Cronaca

Usura ed estorsioni del clan Pesce di Andria, sei arresti: ai domiciliari l’avvocatessa che fece da tramite con gli affiliati

Secondo atto dell’inchiesta, coordinata dalla Direzione Distrettuale Antimafia di Bari, sugli episodi di estorsione e usura, con metodo mafioso, che vedono come protagonisti alcuni esponenti di spicco del clan Pesce di Andria. Sei persone sono state arrestate, nel corso di un’operazione condotta dagli agenti delle Squadre Mobili di Bari e BAT, a seguito delle ordinanze di custodia cautelare, in carcere ai domiciliari, firmate dal Giudice per le Indagini Preliminari, su richiesta della DDA. Le accuse sono, a vario titolo e in concorso, di estorsione, tentata e consumata, ed usura, oltre che di detenzione illegale e porto in luogo pubblico di pistola.

Cinque degli attuali indagati erano già stati sottoposti a fermo, per gli stessi reati, lo scorso 29 settembre, e si trovavano già in carcere o agli arresti domiciliari.

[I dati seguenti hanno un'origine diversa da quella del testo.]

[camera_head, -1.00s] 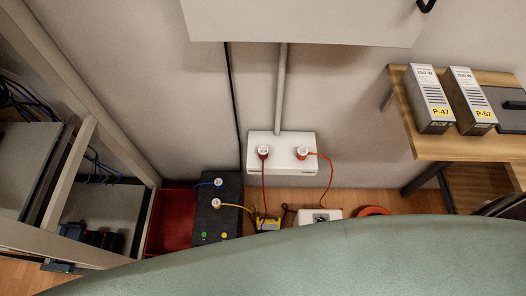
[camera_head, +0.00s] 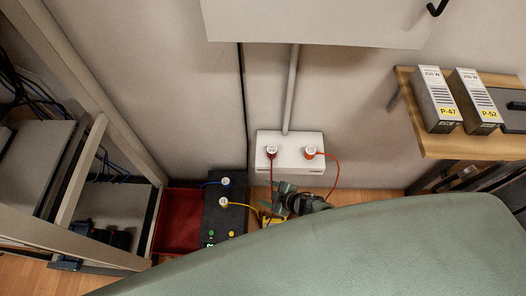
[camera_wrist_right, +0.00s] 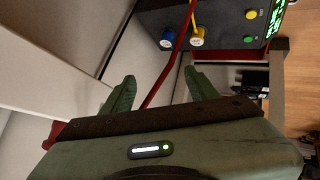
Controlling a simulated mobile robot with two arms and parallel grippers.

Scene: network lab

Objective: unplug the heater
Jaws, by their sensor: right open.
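A white wall socket box (camera_head: 290,168) holds two white-capped plugs. The left plug (camera_head: 271,152) has a dark red cord, and the right plug (camera_head: 311,152) has an orange-red cord (camera_head: 336,172). My open right gripper (camera_head: 281,189) is just below the box. In the right wrist view, a red cord (camera_wrist_right: 178,58) runs between its spread fingers (camera_wrist_right: 160,90), with no plug gripped. I cannot tell whether the cord touches a finger. No heater is recognisable, and where the cords end is hidden. My left gripper is out of view.
A black power unit (camera_head: 221,218) with blue and yellow cords stands left of the gripper, beside a red bin (camera_head: 178,222). It also shows in the right wrist view (camera_wrist_right: 222,17). A rack (camera_head: 92,165) is at left. A wooden bench (camera_head: 445,147) at right carries two grey boxes.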

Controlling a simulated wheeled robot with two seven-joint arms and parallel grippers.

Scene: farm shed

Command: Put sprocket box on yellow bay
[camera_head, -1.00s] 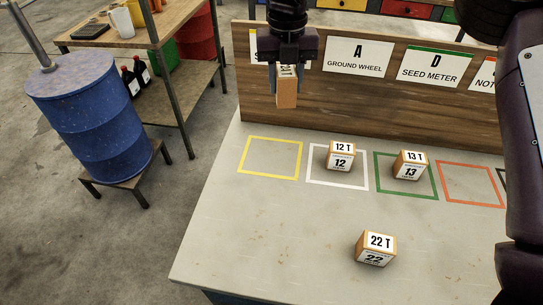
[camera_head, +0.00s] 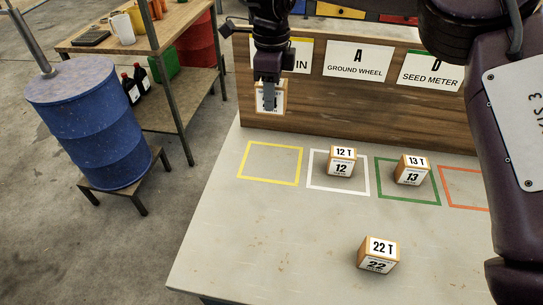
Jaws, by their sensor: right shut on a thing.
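My right gripper (camera_head: 268,95) is at the upper left of the bench, pointing down. It is shut on a small orange-and-white sprocket box (camera_head: 279,99), partly hidden by the gripper, held in the air in front of the sign board. The yellow bay (camera_head: 241,160), a yellow outline on the bench top, lies empty below and in front of the held box. My left gripper is not in view.
A 12 T box (camera_head: 341,161) stands in the white bay (camera_head: 312,170), and a 13 T box (camera_head: 412,170) in the green bay (camera_head: 381,178). A red-orange bay (camera_head: 449,187) is partly hidden by my arm. A 22 T box (camera_head: 378,255) stands nearer the front. The bench's front left is clear.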

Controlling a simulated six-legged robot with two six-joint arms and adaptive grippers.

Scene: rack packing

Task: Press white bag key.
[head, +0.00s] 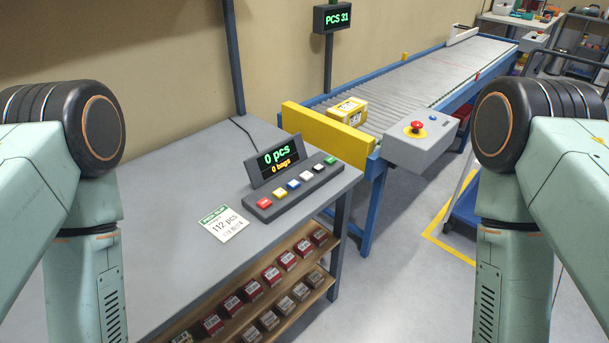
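A dark key panel (296,192) lies on the grey table near its right end. My two arms stand at the left and right edges of the head view, away from the panel. Neither gripper shows.
A card (223,224) reading "112 pcs" lies left of the panel. Shelves below hold several small boxes (272,275). Beyond the table, a roller conveyor (430,75) carries a yellow box (347,110) behind a yellow plate (327,135). A grey box with a red button (416,127) stands beside it.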

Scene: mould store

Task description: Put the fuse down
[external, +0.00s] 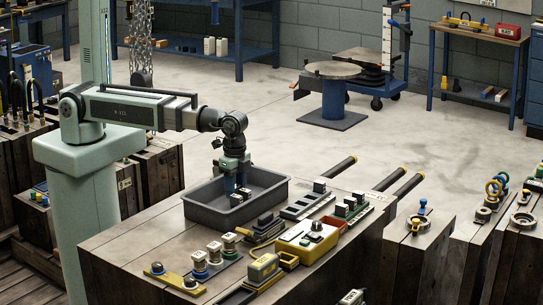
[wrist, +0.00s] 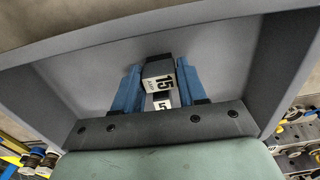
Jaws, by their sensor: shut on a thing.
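My gripper (external: 234,188) reaches down into the grey tray (external: 215,213) on the wooden bench. In the wrist view its two blue fingers (wrist: 160,90) are shut on a dark fuse (wrist: 156,68) with a white label reading 15. A second white label face (wrist: 161,102) shows just below it, partly hidden by the gripper's body; I cannot tell if it is another fuse. In the external view small dark and white blocks (external: 238,199) show at the fingertips, low in the tray. I cannot tell whether the held fuse touches the tray floor.
The tray walls stand close around my gripper. In front of the tray are a yellow box (external: 306,241), a rack of dark and white blocks (external: 308,206), several spools (external: 214,254) and a yellow-labelled block (external: 264,268). Black bars with yellow ends (external: 340,167) jut out behind.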

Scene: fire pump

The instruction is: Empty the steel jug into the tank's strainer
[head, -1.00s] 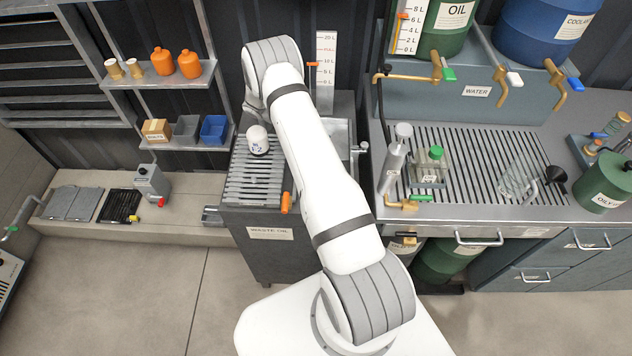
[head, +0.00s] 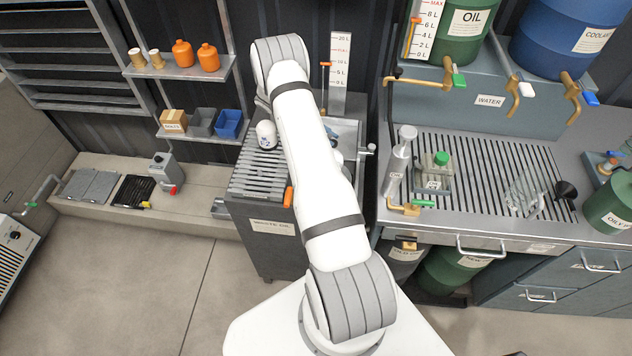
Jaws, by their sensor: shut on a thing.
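The waste oil tank (head: 262,252) stands left of centre in the head view, with a slatted grate (head: 258,176) on its top left. An open steel basin (head: 347,127) is at its top right, partly covered by my arm. A strainer cannot be made out. My arm reaches over the tank and hides its middle. I cannot see my gripper or the steel jug. A small grey and bluish piece shows at the arm's right edge over the basin; I cannot tell what it is.
A white canister (head: 266,135) stands on the grate, close left of my arm. An orange handle (head: 288,196) is on the tank's front. The right bench (head: 590,150) carries a grey cylinder (head: 401,158), a green-capped can (head: 436,172) and a glass jug (head: 525,190). Floor at left is clear.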

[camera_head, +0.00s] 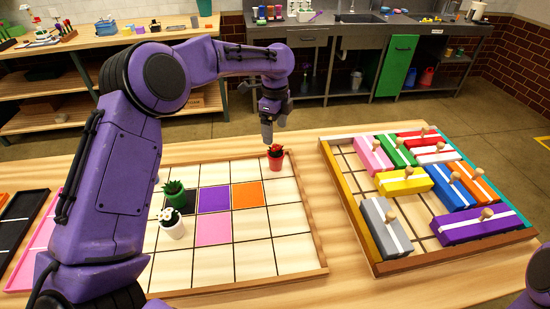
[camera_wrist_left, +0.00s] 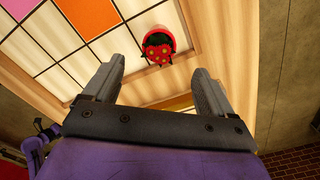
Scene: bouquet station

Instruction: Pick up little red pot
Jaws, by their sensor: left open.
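The little red pot (camera_head: 275,161) stands upright on a light square near the far right corner of the tiled board, with red blooms on a dark green plant. In the left wrist view the red pot (camera_wrist_left: 159,46) is beyond the fingertips, between their lines. My left gripper (camera_head: 268,138) is above and just left of the pot, pointing down. Its fingers (camera_wrist_left: 157,72) are apart and hold nothing. The right gripper does not show; only a purple part of my body is at the lower right.
A dark green plant (camera_head: 174,190) and a white-flowered pot (camera_head: 172,224) stand on the board (camera_head: 283,258). A wooden tray (camera_head: 345,217) with several coloured blocks stands to the right. Light squares around the red pot are clear.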

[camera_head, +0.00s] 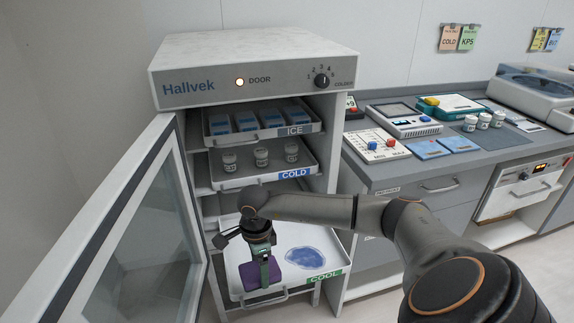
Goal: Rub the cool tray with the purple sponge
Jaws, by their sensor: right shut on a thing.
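The cool tray (243,297) is the lowest tray in the open cooler, pulled partly out, with a green COOL label at its front. A purple sponge (262,276) is at the left part of this tray. My right gripper (261,262) points down and is shut on the sponge; whether the sponge presses on the tray floor is hard to tell. A blue stain (304,258) lies on the tray floor to the right of the sponge. My left gripper is not in view.
The cooler door (130,240) stands open at the left. Above are the cold tray (231,180) with several jars and the ice tray (219,141) with blue packs. A counter (400,172) at the right holds devices, jars and blue packs.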

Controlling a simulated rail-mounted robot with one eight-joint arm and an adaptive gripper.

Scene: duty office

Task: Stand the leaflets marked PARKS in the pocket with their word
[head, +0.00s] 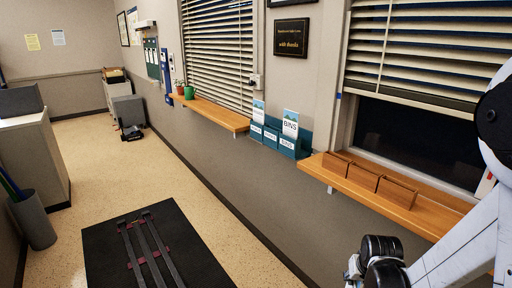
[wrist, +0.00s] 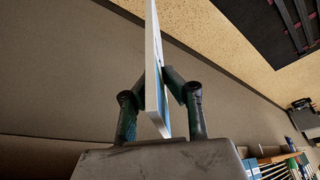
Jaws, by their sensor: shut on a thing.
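My gripper (wrist: 158,85) is shut on a thin white stack of leaflets with a blue face (wrist: 154,60), seen nearly edge-on in the wrist view. Their word cannot be read. In the head view a teal rack (head: 305,141) with labelled pockets hangs on the wall below the black plaque. Leaflets marked BINS (head: 290,124) stand upright in its right pocket. Another leaflet (head: 258,111) stands in the left pocket, its word too small to read. The middle pocket (head: 270,136) shows no leaflet. The pocket labels are mostly too small to read.
A wooden ledge (head: 440,215) with three open wooden boxes (head: 365,179) is right of the rack. Another ledge (head: 222,116) with plant pots (head: 188,93) is to the left. The wall below the rack is clear.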

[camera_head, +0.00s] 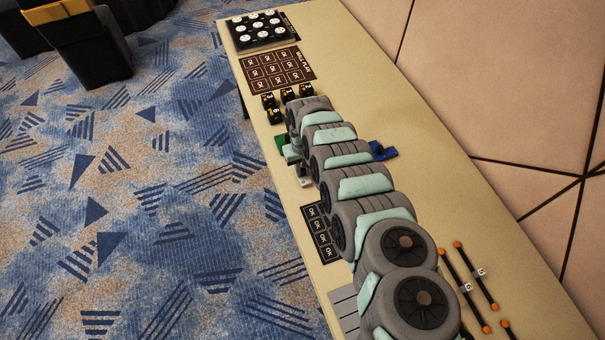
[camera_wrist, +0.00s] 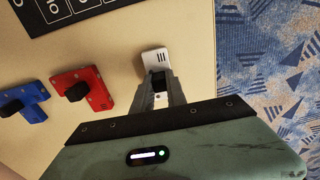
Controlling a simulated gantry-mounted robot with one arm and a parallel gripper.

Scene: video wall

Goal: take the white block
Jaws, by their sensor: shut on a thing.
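The white block (camera_wrist: 153,57) lies on the tan table at the top middle of the wrist view. It has dark slots on its face and a dark knob on its near side. My gripper (camera_wrist: 158,80) has its two grey fingers closed around the dark knob, and the block looks close to the table top. I cannot tell if it is lifted. In the head view a small part of the white block (camera_head: 305,181) shows at the left side of my arm, which hides much of the area around it.
A red block (camera_wrist: 83,90) and a blue block (camera_wrist: 24,101), each with a black knob, lie left in the wrist view. The blue one (camera_head: 383,151) and a green piece (camera_head: 281,143) flank my arm. Numbered black cubes (camera_head: 289,94) and a wall-plan board (camera_head: 277,69) lie beyond.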

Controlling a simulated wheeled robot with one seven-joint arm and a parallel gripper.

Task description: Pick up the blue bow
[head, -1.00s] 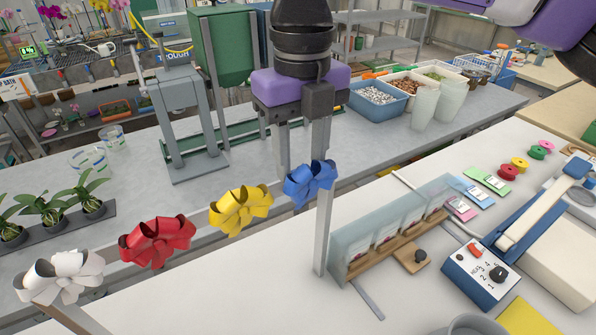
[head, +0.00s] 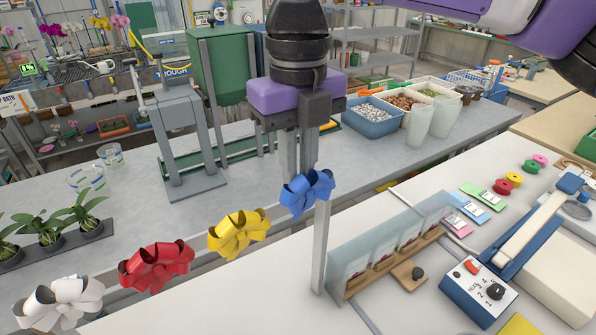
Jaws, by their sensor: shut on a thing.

Si tratta dei fratelli Gianluca e Oscar Davide Pesce, di 36 e 34 anni; la fidanzata di quest’ultimo, Michela Altomare Caldarone, 28 anni; e poi Giuseppe Loconte e Nicolas Nicolamarino, di 21 e 31 anni. La sesta indagata, finita ai domiciliari, è una avvocatessa 50enne di Andria, accusata di aver fatto da tramite tra la madre di un commerciante, vittima di usura, e gli stessi fratelli Pesce, per ottenere da questi una dilazione di pagamento nella restituzione del denaro.

Sono due, in particolare, gli episodi contestati dalla DDA, riferiti al periodo compreso tra maggio e settembre 2023. Il primo è quello relativo ad una estorsione ai danni di un rappresentante della Polizia Locale, coinvolto in un sinistro stradale con la fidanzata di Oscar Davide Pesce.  A fronte di ciò, l’agente, pur avendo solo una parte della colpa, era stato costretto con intimidazioni a riparare la macchina della ragazza, pagando il danno di tasca propria e senza rivolgersi all’assicurazione.     

Il secondo episodio riguarda invece un caso di usura, che ha visto come vittima un commerciante che, a fronte di una richiesta iniziale di denaro di circa 23mila euro, in pochi giorni, si era ritrovato a dover restituire ai Pesce la somma di 40mila euro.

È a questo punto, secondo l’accusa, che sarebbe entrata in gioco l’avvocatessa, che avrebbe fatto da intermediaria tra la madre del commerciante e gli usurai, nel tentativo di ottenere da questi una dilazione di pagamento. La richiesta di restituzione del prestito, con cifre più che raddoppiate, sarebbe stata accompagnata da minacce e violenze che i Pesce avrebbero esercitato anche sui più stretti familiari della vittima.

L’avvocatessa, secondo quanto riferito dagli inquirenti, pur essendo a conoscenza della caratura criminale delle persone coinvolte e della natura estorsiva della loro richiesta, avrebbe favorito un incontro tra le parti, convocandole nel suo studio per discutere della dilazione, e attribuendosi addirittura i meriti della buona riuscita dell’accordo. 

Questo episodio, così come il primo, sarebbe avvenuto in un clima di assoluta omertà, con le vittime che, in entrambi i casi, hanno preferito non denunciare per paura di ritorsioni. Un silenzio grazie al quale, come sottolineato dalla DDA, il clan ha potuto imporre e radicare il suo potere mafioso sul territorio.